=== Supplied data ===
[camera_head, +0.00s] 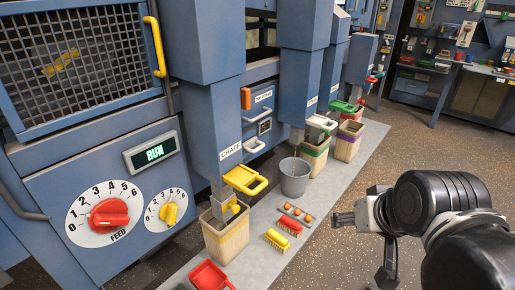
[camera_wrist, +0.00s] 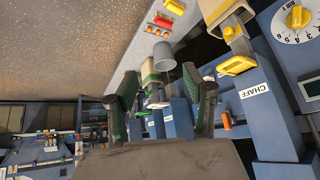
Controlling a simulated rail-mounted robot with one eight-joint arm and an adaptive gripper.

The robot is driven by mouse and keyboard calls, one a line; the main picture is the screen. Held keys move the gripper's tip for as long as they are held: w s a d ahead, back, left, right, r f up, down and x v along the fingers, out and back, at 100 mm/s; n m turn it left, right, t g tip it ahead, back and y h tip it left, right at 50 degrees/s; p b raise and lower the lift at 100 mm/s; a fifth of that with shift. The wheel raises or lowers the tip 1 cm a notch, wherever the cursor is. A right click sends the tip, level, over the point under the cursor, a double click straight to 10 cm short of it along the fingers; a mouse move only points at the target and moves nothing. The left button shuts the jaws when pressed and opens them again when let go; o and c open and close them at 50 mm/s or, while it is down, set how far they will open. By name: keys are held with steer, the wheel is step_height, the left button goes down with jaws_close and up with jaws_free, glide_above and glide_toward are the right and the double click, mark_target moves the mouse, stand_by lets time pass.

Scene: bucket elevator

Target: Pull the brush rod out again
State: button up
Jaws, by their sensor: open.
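I cannot pick out a brush rod for certain. An orange handle-like part (camera_head: 246,98) sits on the blue machine wall beside a small labelled panel; whether it belongs to a rod is unclear. It also shows in the wrist view (camera_wrist: 226,120). A yellow-bristled brush (camera_head: 277,238) and a red-backed brush (camera_head: 290,224) lie on the grey plinth. My gripper (camera_head: 364,246) is open and empty, out over the floor to the right of the plinth and apart from everything. In the wrist view its two dark fingers (camera_wrist: 160,76) are spread wide.
A grey bucket (camera_head: 295,180) stands on the plinth (camera_head: 262,202), near several orange balls and a tan bin (camera_head: 226,236) under the CHAFF chute (camera_head: 232,130). The display (camera_head: 154,153) reads RUN. The speckled floor is clear.

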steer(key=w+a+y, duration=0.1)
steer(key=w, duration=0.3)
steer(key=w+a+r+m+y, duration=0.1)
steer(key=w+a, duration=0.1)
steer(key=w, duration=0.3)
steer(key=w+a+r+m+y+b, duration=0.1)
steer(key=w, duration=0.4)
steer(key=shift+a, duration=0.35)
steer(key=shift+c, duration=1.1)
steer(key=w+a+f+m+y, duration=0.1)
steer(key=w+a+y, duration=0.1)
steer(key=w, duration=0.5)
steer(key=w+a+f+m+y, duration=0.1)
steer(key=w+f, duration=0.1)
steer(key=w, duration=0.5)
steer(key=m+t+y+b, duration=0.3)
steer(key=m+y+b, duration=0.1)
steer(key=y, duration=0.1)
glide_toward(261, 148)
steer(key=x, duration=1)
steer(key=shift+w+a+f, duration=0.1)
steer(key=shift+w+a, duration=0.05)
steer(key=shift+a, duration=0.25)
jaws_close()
===
**Challenge**
Exclude the images and reproduce the remaining data exactly.

**Problem solution**
[camera_head, +0.00s] 
[camera_wrist, +0.00s] 
Controlling a simulated rail-mounted robot with one eight-joint arm and an adaptive gripper.

The robot is driven by mouse and keyboard calls, one a line; the main picture is the screen. Held keys move the gripper's tip for as long as they are held: w s a d ahead, back, left, right, r f up, down and x v along the fingers, out and back, at 100 mm/s; n m turn it left, right, t g tip it ahead, back and y h tip it left, right at 50 degrees/s; p b raise and lower the lift at 100 mm/s; a fifth of that with shift. The wheel raises or lowers the tip 1 cm a notch, wherever the cursor is. A right click sends the tip, level, over the point under the cursor, a double click straight to 10 cm short of it along the fingers; a mouse move only points at the target and moves nothing. The left button shuts the jaws when pressed and opens them again when let go; o and c open and close them at 50 mm/s or, while it is down, set how far they will open. By name: keys are held with steer, the wheel is step_height, the left button goes down with jaws_close and up with jaws_free, glide_above and glide_toward are the right and the double click, mark_target moves the mouse, stand_by lets time pass.

Scene: bucket elevator

Target: Pull the brush rod out again
State: button up
Jaws, by their sensor: open.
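I cannot pick out a brush rod for certain. An orange handle-like part (camera_head: 246,98) sits on the blue machine wall beside a small labelled panel; whether it belongs to a rod is unclear. It also shows in the wrist view (camera_wrist: 226,120). A yellow-bristled brush (camera_head: 277,238) and a red-backed brush (camera_head: 290,224) lie on the grey plinth. My gripper (camera_head: 364,246) is open and empty, out over the floor to the right of the plinth and apart from everything. In the wrist view its two dark fingers (camera_wrist: 160,76) are spread wide.
A grey bucket (camera_head: 295,180) stands on the plinth (camera_head: 262,202), near several orange balls and a tan bin (camera_head: 226,236) under the CHAFF chute (camera_head: 232,130). The display (camera_head: 154,153) reads RUN. The speckled floor is clear.

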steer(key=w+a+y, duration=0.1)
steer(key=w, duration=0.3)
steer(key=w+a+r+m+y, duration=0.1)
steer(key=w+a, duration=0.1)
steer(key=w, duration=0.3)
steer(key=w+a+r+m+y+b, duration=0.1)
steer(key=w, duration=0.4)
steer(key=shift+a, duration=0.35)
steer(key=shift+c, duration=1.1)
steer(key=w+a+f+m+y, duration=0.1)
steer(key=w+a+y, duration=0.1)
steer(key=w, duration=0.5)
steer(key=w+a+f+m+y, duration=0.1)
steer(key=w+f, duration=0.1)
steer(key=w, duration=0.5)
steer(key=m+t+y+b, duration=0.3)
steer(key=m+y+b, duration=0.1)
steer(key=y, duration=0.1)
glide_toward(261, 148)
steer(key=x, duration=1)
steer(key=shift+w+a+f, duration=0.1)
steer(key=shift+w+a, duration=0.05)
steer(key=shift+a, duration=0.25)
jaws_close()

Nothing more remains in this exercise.